• Task to complete: Report how many lines contain the word "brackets", with no other text.

• Raw data:
════

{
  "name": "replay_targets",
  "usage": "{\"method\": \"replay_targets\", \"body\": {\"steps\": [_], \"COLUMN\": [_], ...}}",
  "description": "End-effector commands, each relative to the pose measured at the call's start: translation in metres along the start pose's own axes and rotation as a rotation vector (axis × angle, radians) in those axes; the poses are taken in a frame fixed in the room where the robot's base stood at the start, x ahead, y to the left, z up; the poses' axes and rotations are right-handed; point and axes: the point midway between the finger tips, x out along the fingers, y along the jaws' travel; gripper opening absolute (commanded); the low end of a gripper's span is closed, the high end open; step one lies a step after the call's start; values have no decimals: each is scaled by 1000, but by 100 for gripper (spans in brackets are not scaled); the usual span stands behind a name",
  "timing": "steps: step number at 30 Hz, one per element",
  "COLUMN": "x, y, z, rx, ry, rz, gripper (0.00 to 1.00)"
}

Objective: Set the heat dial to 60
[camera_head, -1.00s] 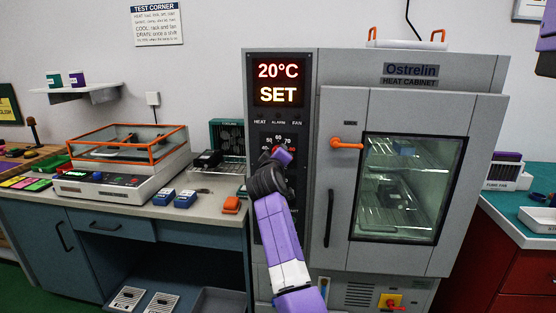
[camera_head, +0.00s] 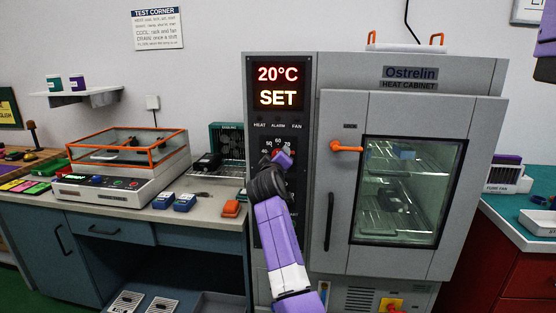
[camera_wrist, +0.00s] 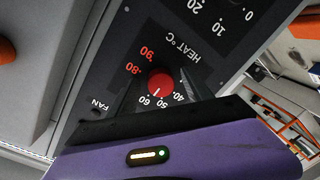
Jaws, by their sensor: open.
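My gripper (camera_wrist: 156,88) is open, with a dark finger on each side of the dial; contact cannot be told. In the head view my gripper (camera_head: 280,162) is at the panel and covers most of the dial (camera_head: 275,153). The display (camera_head: 278,86) above reads 20°C and SET.
To the left, a bench (camera_head: 215,207) holds an orange-framed case (camera_head: 128,145) and blue and orange items.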

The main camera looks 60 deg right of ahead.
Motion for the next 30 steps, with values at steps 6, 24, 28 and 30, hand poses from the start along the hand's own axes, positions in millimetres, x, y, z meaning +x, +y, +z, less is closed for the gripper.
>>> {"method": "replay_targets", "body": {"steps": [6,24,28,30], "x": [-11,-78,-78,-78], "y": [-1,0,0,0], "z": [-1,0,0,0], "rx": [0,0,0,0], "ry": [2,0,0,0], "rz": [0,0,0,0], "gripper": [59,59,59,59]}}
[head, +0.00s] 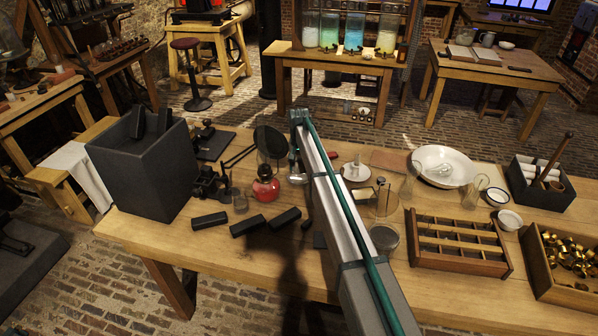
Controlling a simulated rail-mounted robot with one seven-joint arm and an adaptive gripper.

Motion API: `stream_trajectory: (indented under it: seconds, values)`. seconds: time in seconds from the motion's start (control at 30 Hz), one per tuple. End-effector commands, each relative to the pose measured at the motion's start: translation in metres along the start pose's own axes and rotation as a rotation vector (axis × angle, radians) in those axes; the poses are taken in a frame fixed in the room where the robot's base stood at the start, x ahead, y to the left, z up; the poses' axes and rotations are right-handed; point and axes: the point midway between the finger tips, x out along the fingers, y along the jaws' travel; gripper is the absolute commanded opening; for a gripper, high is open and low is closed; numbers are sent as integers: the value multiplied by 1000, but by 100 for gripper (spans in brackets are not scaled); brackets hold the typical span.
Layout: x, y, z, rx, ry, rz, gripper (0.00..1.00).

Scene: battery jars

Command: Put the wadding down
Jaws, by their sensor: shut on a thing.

════

• Reply to the exercise: 2